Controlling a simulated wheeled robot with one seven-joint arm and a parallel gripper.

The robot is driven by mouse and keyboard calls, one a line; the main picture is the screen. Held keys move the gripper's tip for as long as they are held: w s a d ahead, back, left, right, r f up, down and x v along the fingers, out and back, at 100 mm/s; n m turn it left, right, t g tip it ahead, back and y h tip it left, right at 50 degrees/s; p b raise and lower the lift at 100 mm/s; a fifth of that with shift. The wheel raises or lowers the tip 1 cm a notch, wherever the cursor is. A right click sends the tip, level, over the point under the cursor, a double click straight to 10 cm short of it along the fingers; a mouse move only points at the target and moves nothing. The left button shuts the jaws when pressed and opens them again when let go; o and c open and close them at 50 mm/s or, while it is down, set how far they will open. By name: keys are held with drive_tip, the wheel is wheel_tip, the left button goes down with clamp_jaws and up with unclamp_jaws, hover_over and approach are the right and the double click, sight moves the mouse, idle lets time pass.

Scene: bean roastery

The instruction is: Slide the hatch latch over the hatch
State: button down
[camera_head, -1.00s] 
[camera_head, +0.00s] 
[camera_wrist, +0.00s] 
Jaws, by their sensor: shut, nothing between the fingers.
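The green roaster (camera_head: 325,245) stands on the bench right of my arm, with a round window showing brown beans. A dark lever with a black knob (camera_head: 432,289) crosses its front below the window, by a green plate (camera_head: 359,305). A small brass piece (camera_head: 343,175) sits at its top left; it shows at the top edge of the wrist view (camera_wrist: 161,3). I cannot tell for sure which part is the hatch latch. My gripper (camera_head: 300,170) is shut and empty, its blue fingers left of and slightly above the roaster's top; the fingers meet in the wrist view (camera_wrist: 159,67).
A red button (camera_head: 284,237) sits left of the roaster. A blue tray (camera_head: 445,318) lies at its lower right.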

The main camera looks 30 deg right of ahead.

WORK TO DO: Copy every line verbatim.

RESPONSE TO THE TASK:
Controlling a simulated wheeled robot with one seven-joint arm and a parallel gripper.

The robot is driven by mouse and keyboard calls, one a line; the main picture is the screen. Held keys move the gripper's tip for as long as they are held: w s a d ahead, back, left, right, r f up, down and x v along the fingers, out and back, at 100 mm/s; n m turn it left, right, t g tip it ahead, back and y h tip it left, right at 50 degrees/s; p b raise and lower the lift at 100 mm/s; a fifth of that with shift. The wheel raises or lowers the tip 1 cm a notch, wherever the cursor is. A right click sends the tip, level, over the point under the cursor, a double click straight to 10 cm short of it along the fingers; a mouse move only points at the target and moves nothing. The left button shuts the jaws when pressed and opens them again when let go; o and c open and close them at 50 mm/s or, while it is down, set how far they will open. By name: keys are held with drive_tip, the wheel is wheel_tip, the left button goes down with clamp_jaws and up with unclamp_jaws, hover_over and approach are the right and the double click, sight moves the mouse, idle lets time pass.

Scene: bean roastery

The instruction is: Slide the hatch latch over the hatch
State: button down
[camera_head, -1.00s] 
[camera_head, +0.00s] 
[camera_wrist, +0.00s] 
Jaws, by their sensor: shut, nothing between the fingers.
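The green roaster (camera_head: 325,245) stands on the bench right of my arm, with a round window showing brown beans. A dark lever with a black knob (camera_head: 432,289) crosses its front below the window, by a green plate (camera_head: 359,305). A small brass piece (camera_head: 343,175) sits at its top left; it shows at the top edge of the wrist view (camera_wrist: 161,3). I cannot tell for sure which part is the hatch latch. My gripper (camera_head: 300,170) is shut and empty, its blue fingers left of and slightly above the roaster's top; the fingers meet in the wrist view (camera_wrist: 159,67).
A red button (camera_head: 284,237) sits left of the roaster. A blue tray (camera_head: 445,318) lies at its lower right.

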The main camera looks 30 deg right of ahead.

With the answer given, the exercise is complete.